Doch tatsächlich sollen diese Waffen nachträglich einfach früheren Aktionen zur Vernichtung zugeschrieben worden sein. In einem Abschlussvermerk von September 2013 heißt es: „So wurden teilweise Kisten bei der Übergabe, abweichend von den Packlisten, überbeladen oder es fehlten Waffen.“ Intern wurde daher bezweifelt, ob für 219 erlaubnispflichtige Waffen überhaupt der Verbleib rekonstruiert werden könne – weil es „keine Papierbelege“ gab. Der Verdacht: Nachträglich könnte der Verbleib der Waffen einfach erfunden worden sein.

Arbeitsüberlastung und emotionale Gleichgültigkeit

Bei den am Ende der Prüfung festgestellten vier Waffen, die 2009 und 2010 in der Uckermark und Märkisch-Oderland beschlagnahmt worden waren, hieß es, sie seien unauffindbar. Sie könnten „nicht korrekt einem Verwertungsnachweis zugeordnet werden“. Es sei anhand der Akten und Aussagen der Mitarbeiter nur zu vermuten, dass sie vernichtet wurden, aber der Nachweis dafür fehle. Auch Gründe für das Chaos wurden benannt: Es gab keine Dokumentationsordnung. Wegen Amnestieregeln für illegale Waffen gab es mehr zu tun und daher Arbeitsüberlastung. Notiert wurde „emotionale Gleichgültigkeit“ der Mitarbeiter, weshalb der „Ernst der Lage verkannt wurde“.

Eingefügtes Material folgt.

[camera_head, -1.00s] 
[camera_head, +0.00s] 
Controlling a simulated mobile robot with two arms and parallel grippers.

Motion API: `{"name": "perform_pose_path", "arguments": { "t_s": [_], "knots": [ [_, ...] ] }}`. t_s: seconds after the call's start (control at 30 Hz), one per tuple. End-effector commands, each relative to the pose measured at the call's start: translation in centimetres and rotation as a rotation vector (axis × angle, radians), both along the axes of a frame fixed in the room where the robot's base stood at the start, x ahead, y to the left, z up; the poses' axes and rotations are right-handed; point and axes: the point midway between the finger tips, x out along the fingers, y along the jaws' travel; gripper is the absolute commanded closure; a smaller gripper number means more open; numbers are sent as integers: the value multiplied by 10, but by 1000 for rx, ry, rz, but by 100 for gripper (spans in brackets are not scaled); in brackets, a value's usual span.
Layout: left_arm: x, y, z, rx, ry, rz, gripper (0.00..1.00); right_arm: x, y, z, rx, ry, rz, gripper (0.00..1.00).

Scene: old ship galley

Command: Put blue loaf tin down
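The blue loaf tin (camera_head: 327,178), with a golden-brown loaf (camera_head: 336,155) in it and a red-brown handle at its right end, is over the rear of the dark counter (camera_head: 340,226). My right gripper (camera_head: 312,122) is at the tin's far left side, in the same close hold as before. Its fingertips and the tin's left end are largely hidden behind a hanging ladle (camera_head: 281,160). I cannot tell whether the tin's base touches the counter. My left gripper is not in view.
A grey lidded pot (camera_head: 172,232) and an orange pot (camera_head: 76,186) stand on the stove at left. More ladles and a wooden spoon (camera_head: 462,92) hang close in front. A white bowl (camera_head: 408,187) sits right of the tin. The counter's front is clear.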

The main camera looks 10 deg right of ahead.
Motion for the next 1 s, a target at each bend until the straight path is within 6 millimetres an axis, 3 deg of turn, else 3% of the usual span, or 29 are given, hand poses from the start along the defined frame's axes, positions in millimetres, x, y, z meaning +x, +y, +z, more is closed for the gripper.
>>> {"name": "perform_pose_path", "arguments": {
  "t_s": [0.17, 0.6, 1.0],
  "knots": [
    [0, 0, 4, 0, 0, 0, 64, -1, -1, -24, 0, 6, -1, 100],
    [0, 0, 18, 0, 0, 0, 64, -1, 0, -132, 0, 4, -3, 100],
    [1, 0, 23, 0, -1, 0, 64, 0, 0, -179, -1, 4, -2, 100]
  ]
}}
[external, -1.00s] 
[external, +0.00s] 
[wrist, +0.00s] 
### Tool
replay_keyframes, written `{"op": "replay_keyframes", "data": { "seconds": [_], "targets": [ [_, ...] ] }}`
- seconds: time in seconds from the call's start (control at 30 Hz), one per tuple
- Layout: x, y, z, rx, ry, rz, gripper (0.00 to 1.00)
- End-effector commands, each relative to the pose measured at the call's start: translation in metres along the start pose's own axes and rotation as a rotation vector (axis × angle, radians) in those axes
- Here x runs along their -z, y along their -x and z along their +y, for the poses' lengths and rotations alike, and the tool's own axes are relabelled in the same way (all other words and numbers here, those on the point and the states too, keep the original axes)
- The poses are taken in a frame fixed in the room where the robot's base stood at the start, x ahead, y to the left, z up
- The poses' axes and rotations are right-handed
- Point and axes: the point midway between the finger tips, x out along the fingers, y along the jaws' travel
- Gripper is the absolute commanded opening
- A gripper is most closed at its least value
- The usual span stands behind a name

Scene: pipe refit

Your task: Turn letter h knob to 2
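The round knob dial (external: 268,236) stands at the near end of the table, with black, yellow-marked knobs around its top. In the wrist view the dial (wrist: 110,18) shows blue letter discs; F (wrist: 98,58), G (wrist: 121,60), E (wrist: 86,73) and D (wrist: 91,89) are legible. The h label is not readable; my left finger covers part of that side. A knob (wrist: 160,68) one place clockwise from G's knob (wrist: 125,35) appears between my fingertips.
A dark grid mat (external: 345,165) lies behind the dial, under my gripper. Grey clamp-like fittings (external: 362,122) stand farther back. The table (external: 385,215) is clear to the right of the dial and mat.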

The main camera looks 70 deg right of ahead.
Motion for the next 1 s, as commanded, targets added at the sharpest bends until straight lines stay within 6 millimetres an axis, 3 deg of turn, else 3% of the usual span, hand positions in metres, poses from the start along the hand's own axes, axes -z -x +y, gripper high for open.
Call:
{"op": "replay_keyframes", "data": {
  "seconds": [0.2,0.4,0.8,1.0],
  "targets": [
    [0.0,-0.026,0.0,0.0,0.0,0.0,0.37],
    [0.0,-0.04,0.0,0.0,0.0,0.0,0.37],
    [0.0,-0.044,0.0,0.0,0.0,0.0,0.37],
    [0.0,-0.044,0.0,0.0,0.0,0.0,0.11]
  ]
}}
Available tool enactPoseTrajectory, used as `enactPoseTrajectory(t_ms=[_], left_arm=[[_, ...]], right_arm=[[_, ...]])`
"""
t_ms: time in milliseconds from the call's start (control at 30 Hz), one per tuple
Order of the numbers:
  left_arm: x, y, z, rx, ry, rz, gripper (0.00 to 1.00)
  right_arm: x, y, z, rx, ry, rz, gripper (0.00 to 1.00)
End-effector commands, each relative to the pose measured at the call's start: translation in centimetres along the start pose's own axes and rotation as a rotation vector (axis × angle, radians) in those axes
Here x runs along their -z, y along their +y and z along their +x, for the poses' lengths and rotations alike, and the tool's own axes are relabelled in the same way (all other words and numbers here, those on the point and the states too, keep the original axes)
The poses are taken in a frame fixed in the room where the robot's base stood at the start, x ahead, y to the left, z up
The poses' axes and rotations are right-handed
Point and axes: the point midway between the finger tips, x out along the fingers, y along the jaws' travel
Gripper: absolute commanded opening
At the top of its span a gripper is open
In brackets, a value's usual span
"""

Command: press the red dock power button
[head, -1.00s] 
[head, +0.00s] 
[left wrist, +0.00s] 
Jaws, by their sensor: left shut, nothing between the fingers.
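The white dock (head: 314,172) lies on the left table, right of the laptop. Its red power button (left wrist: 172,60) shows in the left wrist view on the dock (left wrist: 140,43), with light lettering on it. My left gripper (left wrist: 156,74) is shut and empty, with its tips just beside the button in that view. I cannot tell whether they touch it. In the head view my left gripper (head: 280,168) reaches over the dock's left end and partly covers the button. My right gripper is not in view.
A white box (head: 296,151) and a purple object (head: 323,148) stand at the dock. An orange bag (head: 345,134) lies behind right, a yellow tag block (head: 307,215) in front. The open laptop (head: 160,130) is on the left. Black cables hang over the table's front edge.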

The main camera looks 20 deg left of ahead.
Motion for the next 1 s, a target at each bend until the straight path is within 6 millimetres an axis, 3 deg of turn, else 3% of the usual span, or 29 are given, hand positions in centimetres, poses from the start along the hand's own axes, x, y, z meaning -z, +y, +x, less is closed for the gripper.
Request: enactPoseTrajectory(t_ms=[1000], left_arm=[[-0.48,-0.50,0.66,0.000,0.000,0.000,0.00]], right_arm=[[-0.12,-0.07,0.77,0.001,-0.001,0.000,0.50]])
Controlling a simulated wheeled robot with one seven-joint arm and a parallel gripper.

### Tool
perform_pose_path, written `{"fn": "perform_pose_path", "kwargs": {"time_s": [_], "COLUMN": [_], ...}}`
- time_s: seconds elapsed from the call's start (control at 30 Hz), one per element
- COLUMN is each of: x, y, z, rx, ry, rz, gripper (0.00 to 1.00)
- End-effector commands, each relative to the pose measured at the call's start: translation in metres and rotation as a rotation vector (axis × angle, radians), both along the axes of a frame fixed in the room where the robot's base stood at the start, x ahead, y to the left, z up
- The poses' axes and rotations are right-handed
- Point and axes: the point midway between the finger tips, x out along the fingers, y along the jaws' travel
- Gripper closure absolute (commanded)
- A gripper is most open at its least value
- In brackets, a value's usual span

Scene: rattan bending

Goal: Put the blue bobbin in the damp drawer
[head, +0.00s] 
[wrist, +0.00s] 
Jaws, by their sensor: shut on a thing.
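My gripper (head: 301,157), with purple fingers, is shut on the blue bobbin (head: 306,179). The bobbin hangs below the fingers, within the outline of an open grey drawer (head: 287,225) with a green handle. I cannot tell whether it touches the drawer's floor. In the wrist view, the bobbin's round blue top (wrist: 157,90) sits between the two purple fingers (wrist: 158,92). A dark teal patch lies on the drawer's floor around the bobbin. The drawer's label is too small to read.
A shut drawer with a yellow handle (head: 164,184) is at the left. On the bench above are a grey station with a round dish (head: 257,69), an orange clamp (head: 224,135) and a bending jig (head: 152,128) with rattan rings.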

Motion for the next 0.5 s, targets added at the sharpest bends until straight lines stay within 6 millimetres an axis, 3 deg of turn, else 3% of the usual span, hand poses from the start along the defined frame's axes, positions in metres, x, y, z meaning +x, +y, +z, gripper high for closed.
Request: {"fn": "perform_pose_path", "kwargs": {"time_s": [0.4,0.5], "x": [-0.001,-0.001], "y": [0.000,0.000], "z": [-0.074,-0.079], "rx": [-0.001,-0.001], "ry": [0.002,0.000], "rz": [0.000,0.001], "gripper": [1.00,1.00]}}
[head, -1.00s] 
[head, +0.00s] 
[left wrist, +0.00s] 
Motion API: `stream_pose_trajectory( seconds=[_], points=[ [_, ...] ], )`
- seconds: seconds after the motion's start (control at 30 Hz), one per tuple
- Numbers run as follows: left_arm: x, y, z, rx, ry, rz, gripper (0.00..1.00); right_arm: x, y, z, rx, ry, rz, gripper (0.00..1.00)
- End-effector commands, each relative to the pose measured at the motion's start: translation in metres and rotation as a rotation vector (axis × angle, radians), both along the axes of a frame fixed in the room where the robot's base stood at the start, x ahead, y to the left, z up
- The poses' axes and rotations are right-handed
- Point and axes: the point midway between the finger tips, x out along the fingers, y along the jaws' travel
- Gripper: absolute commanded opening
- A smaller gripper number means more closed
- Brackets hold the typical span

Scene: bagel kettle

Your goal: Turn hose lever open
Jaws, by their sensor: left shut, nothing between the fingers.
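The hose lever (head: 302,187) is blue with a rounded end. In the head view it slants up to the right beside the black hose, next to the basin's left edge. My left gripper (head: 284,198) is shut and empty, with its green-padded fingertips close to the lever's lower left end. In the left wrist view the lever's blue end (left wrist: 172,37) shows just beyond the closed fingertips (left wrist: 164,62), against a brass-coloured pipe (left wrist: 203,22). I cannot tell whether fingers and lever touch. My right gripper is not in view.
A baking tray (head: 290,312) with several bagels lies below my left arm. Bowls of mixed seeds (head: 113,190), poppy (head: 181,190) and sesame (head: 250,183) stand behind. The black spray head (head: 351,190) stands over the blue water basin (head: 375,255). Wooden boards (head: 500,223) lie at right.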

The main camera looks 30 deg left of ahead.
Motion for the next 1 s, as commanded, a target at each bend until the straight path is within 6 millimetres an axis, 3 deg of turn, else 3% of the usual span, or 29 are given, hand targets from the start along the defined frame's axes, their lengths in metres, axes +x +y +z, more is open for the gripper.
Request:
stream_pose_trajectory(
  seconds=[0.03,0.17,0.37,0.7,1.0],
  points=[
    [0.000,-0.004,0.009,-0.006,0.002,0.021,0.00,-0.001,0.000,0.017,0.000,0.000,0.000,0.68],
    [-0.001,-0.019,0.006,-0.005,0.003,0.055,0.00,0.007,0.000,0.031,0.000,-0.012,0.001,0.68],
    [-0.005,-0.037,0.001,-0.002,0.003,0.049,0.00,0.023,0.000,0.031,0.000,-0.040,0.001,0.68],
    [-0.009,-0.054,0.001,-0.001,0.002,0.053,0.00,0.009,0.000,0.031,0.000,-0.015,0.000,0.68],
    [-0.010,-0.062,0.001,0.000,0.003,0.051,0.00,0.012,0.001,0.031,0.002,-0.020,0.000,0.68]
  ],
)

Mit dem Fall befasst war auch der Beschaffungschef beim Zentraldienst. Nach der Prüfung hat er angewiesen, „dass nicht die Suche nach Schuldigen“ und „keine Befragung“ der zuständigen Mitarbeiter zu den vier verschwundenen Waffen „vorgesehen ist“. Gegen den bislang für den Kauf von Ausrüstung zuständigen Mann ermittelt die Staatsanwaltschaft inzwischen wegen Bestechlichkeit. Er soll seit 2012 im Gegenzug für die Beschaffung einzelner Fahrzeuge für die Behörde Rabatte bei Privatfahrzeugen von einem Potsdamer Lieferanten bekommen haben. Wenige Tage nach der Razzia in dem Büro des Beschaffers Mitte März wurde der seit 2012 amtierende Behördendirektor, 2013 auch mit den Waffen befasst, als Abteilungsleiter ins Innenministerium befördert.